JABARTODAY.COM – Guru Besar Ekonomi Universitas Nasional Prof. Dr. Umar Basalim DEA mengingatkan agar pembangunan infrastruktur yang sedang gencar dilakukan pemerintah saat ini harus mampu mendorong pengembangan industri nasional.

“Pembangunan infrastruktur yang dibiayai dengan utang itu harus bermanfaat bagi pengembangan industri, jangan sampai tidak mampu memacu tumbuhnya industri nasional terutama yang menghasilkan produk ekspor,” kata Umar Basalim.

Pendapat itu disampaikannya dalam diskusi publik bertajuk, “Paradoks Utang Pemerintah: Dialog Ekonomi-Politik” di Gedung Pascasarjana Universitas Nasional, Jakarta (28/11). Diskusi tersebut terselenggara atas kerjasama Political Economy and Policy Studies (PEPS) dengan Sekolah Pascasarjana Universitas Nasional.

Hadir sebagai pembicara Managing Director PEPS  Drs. Antony Budiawan, M.Sc dan Guru Besar Ekonomi Universitas Nasional  Prof. Dr. Umar Basalim DEA. Diskusi yang dipandu Budayawan Eros Djarot itu berlangsung sangat dinamis.

Menurut Umar Basalim, selama ini bottle neck perekonomian nasional memang terletak pada minimnya infrastruktur dasar pendukung industri. Hingga saat ini Indonesia mengalami ketinggalan yang jauh dibanding negara-negara lainnya di Asia Tenggara seperti Singapura, Malaysia, Thailand. Apalagi dengan Negara maju seperti Hongkong Jepang maupun Amerika dan China.

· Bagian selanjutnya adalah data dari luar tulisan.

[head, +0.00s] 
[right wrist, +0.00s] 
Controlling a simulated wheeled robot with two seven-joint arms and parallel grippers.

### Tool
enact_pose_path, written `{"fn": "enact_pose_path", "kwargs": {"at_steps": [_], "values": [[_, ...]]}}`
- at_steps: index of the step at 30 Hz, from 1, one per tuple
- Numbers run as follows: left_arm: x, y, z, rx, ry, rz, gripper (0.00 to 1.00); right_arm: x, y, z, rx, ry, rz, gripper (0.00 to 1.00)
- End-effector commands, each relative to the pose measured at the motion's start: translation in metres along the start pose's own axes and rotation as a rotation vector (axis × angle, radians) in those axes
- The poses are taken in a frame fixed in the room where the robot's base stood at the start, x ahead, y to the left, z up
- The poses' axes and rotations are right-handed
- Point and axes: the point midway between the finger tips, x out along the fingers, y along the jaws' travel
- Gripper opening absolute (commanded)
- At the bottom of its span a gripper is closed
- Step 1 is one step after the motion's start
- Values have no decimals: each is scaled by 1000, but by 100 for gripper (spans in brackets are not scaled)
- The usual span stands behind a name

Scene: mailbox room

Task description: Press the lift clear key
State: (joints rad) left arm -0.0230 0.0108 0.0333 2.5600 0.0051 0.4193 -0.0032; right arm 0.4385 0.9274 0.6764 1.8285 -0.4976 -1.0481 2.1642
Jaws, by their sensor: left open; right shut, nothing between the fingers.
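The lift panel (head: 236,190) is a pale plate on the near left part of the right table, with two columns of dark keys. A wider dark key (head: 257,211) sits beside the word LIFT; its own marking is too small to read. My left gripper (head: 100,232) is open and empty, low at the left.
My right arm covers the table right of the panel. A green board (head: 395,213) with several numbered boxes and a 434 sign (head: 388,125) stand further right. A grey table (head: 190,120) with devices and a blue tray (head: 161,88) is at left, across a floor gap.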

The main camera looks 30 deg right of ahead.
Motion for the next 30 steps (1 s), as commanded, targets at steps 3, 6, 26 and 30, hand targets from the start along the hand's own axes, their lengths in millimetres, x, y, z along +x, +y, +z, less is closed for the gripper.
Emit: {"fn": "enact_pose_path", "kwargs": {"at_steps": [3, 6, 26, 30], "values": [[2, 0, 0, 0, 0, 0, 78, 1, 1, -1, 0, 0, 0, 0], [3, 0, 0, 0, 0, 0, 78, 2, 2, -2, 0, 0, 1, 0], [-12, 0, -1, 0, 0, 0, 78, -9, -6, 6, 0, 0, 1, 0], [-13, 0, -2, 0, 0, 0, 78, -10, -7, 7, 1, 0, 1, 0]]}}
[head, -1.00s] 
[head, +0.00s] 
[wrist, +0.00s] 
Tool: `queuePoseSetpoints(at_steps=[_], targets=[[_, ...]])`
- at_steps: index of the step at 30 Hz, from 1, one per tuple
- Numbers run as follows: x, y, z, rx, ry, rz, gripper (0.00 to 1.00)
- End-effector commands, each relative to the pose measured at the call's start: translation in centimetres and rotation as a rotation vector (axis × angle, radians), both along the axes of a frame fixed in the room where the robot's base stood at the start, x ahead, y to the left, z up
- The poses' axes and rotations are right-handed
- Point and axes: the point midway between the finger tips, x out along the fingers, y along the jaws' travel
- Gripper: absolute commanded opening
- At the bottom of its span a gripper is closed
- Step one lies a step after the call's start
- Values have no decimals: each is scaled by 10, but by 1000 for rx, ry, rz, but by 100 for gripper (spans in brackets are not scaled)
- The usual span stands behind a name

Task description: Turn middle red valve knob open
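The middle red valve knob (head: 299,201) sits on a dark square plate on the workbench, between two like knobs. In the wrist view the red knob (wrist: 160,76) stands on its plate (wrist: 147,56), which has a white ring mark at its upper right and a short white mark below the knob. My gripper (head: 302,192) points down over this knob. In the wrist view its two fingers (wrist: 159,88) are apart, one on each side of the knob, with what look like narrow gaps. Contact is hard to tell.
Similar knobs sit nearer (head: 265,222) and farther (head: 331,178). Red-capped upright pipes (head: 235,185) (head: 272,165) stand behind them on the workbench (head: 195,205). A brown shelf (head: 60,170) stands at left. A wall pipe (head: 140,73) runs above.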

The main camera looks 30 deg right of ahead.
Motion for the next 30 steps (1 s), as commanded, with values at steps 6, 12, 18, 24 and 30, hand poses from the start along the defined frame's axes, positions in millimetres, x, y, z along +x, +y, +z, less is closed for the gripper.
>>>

“Kita memang tertinggal sekali infrastrukturnya, oleh karena itu pembangunan infrastruktur menjadi keharusan yang tidak bias ditunda lagi,” tegas Umar Basalim.

Umar Basalim melihat pilihan pemerintahan Joko Widodo memang melahirkan resiko tersendiri karena pembangunan infrastruktur dalam jangka pendek belum bias langsung  dinikmati multiplier effect-nya. Pembangunan infrastruktur membutuhkan waktu yang panjang dan bisa dinikmati dalam jangka menengah dan panjang.

“Biasanya pemerintah itu cenderung melakukan program-program yang jangka pendek sehingga hasilnya bisa dijadikan modal untuk pertarungan pemilu berikutnya, Pak Jokowi ini malah pilih yang efeksnya jangka panjang, keberanian seperti ini juga menarik,” jelas Umar Basalim.

Namun demikian Umar Basalim juga mengkritisi program kerja Pemerintahan Jokowi yang belum mampu merealisasikan konsep Nawacita yang pernah “dijual” dalam kampanye pemilihan presiden 2014 lalu.

“Saya melihat gerak pembangunan ke arah Nawacita itu belum nampak, itu tantangan yang harus segera diwujudkan,” jelas Umar Basalim.

Antony Budiawan lebih banyak menyajikan angka-angka ekonomi terkait utang Pemerintah dari waktu ke waktu.

Menurut Antony, utang Pemerintah terus membengkak di masa Jokowi karena selama tiga tahun berturut-turut mengalami defisit. Tahun 2015 defisit mencapai Rp.298.5 triliun, sedang tahun 2016 mencapai Rp.308.3 triliun dan tahun 2017 menembus angka 397.2 triliun.

“Jadi dalam tiga tahun pemerintahan Jokowi ini mengalami defisit sebesar Rp.1.004.0 triliun, kondisi ini yang kemudian memicu meningkatnya utang,” jelas Antony.

Antony menyarankan agar Pemerintah Jokowi tetap memperhatikan keseimbangan antara penerimaan dan pemasukan.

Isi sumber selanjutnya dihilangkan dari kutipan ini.